__YOUR GOAL__: Find and copy each line of the records where the string "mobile" shows up.

[Records from a data collection]
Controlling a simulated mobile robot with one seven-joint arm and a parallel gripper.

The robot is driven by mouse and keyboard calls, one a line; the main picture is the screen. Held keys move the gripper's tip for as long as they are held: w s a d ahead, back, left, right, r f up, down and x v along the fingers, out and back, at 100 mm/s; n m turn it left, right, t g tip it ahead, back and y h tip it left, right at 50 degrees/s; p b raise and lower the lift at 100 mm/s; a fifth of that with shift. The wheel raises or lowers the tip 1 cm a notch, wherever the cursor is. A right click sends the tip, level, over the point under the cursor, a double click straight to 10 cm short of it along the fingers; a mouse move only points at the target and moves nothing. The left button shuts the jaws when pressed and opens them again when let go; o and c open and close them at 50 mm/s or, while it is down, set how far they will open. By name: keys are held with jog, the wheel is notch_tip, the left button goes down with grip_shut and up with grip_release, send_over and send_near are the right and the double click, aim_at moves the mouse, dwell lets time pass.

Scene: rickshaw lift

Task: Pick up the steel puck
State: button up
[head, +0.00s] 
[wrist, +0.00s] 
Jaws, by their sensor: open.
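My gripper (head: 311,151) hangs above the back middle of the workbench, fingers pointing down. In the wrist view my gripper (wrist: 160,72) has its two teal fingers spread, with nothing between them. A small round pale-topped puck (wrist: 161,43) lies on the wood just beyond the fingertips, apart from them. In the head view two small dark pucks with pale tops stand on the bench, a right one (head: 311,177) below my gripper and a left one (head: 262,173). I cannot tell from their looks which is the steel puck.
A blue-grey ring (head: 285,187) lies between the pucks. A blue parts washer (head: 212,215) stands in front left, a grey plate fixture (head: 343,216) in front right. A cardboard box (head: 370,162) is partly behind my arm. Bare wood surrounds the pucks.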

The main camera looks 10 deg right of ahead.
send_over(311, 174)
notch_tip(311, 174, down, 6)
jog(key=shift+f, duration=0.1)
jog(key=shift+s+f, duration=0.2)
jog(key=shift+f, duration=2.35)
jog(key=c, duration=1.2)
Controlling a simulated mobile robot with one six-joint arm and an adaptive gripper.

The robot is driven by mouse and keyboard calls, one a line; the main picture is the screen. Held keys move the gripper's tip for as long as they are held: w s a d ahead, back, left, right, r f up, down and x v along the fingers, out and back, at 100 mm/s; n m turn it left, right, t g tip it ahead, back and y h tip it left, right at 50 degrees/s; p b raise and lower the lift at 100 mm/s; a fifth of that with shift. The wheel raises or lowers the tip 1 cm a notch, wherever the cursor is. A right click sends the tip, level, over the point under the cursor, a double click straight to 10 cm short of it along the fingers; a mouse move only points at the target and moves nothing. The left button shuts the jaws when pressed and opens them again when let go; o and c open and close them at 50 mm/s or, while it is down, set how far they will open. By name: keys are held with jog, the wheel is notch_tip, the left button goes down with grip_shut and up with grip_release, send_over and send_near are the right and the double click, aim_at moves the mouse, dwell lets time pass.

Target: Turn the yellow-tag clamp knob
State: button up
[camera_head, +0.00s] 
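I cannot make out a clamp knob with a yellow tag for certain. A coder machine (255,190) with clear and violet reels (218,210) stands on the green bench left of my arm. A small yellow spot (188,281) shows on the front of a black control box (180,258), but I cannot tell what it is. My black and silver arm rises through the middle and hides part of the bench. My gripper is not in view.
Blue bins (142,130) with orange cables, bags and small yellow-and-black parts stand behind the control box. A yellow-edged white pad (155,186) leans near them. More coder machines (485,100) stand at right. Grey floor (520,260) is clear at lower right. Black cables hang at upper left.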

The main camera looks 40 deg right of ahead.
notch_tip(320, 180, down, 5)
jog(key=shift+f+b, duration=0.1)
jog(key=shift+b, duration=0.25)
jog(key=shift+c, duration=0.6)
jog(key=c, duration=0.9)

__CORRECT ANSWER__:
Controlling a simulated mobile robot with one seven-joint arm and a parallel gripper.
Controlling a simulated mobile robot with one six-joint arm and an adaptive gripper.

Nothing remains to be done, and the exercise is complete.